在国家立法占主导地位的情况下,人们通常也是通过法律规则来表达对某种行为或一系列行为的赞同性评价。人们通常把这种规则称为“权利规定”。需要注意的是,法律规则中的权利规定同义务规定并无本质区别。所有的权利规定都可以用义务规定来表示。譬如,法国人权宣言中关于公民享有思想言论自由权利的人权规定,在美国第一宪法修正案那里就变成禁止美国国会制定侵害公民思想、言论自由的立法之义务性规定。所以,虽然权利和义务不同,但权利规定与义务规定并无根本不同。从技术上看,所有的规定权利的法律规则都可以用适当的规定义务的法律规则来代替。但,反过来则不行。
有学者认为近现代法律与传统法律根本不同在于近现代法律更重视权利规定,通过赋予人权利而张扬人的自由。其实,近现代法律较多权利规定的现象完全是因为一种文明体系向另一种文明体系转换而伴生的技术性需要。
当代我们所处身其中的文明转型,是由农耕文明向商工文明转型(商工文明是以市民为主体、以交换为主导性交往活动的文明体系,它包括思维方式的理性化、价值观念的人本化、交换方式的市场化、生产方式的工业化、分配方式的普惠化、生活方式的城市化、政治组织的民主化、社会管理方式的法治化等要素或特点)。当市民兴起,交换而不是耕作成为社会占主导地位的经济活动方式时,人们基于新的交换、生产方式、生活方式的需要,要求打破农耕文明时代一部分旧的、不合理的法律约束(其中包括君主制下国家的随意设限、表现农耕生活交往秩序的道德义务规则等),就要用权利规定的方式,去否定旧的以义务为名的法律约束。譬如,用人人平等权利的规定去否定农耕文明通行的等级划分下的下层社会成员的义务。以至,在商工文明时代初期的法律中大量使用“权利”概念,但这并不意味着从总体上看“权利”或“权利规定”能成为法律的本体。这种法律变革现象类似打破旧的、内存空间相对狭小的鸟笼,建构内存空间更大的新鸟笼。但是,无论鸟笼里的空间有多大,它仍然要有边界,确定这一空间边界的唯一手段,就是设立新的义务规则、赋予人们以新的法定义务。

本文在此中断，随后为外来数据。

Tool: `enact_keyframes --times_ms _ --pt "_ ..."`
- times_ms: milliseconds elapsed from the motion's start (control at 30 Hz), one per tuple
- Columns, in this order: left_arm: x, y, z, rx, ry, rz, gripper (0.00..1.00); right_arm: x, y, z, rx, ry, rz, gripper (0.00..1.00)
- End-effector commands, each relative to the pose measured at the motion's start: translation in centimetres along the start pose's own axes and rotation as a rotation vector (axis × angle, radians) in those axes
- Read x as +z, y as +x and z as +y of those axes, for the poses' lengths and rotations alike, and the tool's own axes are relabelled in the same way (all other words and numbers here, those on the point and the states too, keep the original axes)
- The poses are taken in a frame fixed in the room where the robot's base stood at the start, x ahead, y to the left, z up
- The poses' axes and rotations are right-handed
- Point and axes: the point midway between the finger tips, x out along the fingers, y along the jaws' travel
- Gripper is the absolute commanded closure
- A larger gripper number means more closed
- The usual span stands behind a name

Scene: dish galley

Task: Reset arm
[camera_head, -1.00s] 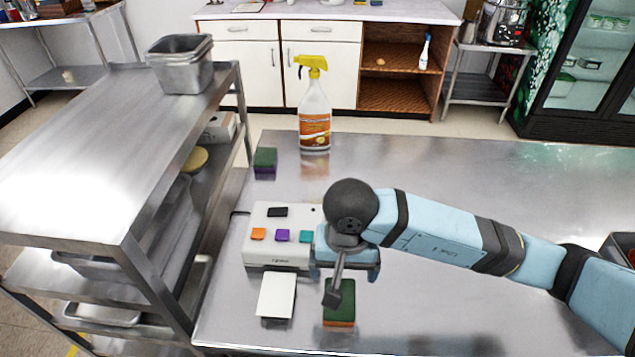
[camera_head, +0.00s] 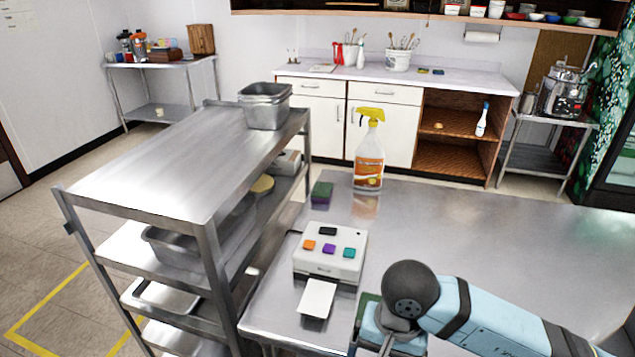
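My right arm comes in from the lower right over the steel table (camera_head: 480,220). Its dark round wrist joint sits near the front of the table. My right gripper (camera_head: 372,345) is at the bottom edge, partly cut off, so its fingers cannot be judged. A green sponge (camera_head: 366,306) shows partly beside the gripper, mostly hidden by it; I cannot tell whether they touch. My left gripper and arm are out of view.
A white device (camera_head: 330,253) with coloured buttons and a white card (camera_head: 317,298) lies left of my arm. A spray bottle (camera_head: 369,155) and another sponge (camera_head: 321,192) stand behind. A steel shelf rack (camera_head: 160,165) borders the left. The table's right side is clear.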

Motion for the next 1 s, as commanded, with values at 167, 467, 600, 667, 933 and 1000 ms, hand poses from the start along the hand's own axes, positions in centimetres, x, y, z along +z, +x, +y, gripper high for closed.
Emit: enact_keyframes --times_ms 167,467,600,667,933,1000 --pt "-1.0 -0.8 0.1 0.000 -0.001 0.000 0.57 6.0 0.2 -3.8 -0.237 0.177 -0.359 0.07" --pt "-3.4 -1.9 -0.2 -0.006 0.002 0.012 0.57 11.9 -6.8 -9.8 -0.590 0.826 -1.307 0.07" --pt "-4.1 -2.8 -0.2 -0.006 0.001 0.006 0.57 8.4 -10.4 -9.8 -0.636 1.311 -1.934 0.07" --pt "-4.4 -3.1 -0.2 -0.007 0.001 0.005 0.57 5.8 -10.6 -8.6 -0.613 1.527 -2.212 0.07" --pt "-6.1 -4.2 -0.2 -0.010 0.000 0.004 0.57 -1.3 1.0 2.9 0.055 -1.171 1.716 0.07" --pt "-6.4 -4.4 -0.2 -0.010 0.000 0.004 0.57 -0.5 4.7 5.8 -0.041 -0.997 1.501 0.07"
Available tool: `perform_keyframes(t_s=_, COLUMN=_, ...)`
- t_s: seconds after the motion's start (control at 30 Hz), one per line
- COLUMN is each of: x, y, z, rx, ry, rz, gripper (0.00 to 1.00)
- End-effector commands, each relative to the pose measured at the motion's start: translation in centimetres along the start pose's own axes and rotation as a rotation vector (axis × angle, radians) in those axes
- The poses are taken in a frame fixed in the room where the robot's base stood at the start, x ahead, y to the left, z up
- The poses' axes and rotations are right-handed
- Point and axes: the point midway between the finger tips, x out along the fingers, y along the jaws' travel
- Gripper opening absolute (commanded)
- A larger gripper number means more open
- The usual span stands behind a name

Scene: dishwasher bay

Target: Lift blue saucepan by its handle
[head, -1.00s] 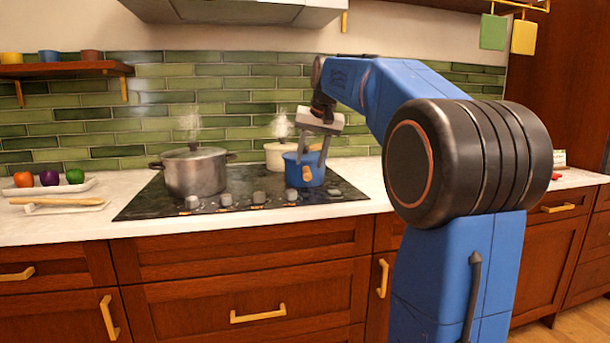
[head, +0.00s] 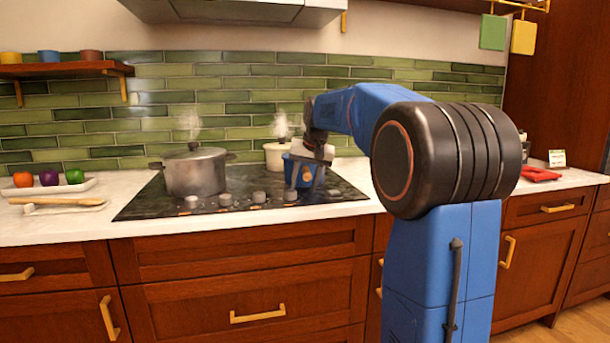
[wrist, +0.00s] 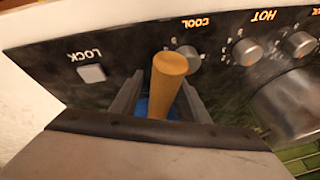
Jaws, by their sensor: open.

从法学理论的角度强调“义务优位”“义务重于权利”并不是否定权利的意义、价值,而只是强调:以人的自然本能存在为讨论问题的出发点,有基于道德的适当、合理的义务规则约束,才有权利的存在。一个只知道“权利”,而不知道“权利”以受到“义务”约束为前提的民族,是不可能实现法治的。当代中国经济、社会出现的各种乱象,如权力配置资源的腐败、环境污染、有毒添加剂在食品中被滥用等,都表明:这是一个义务观念缺位的社会。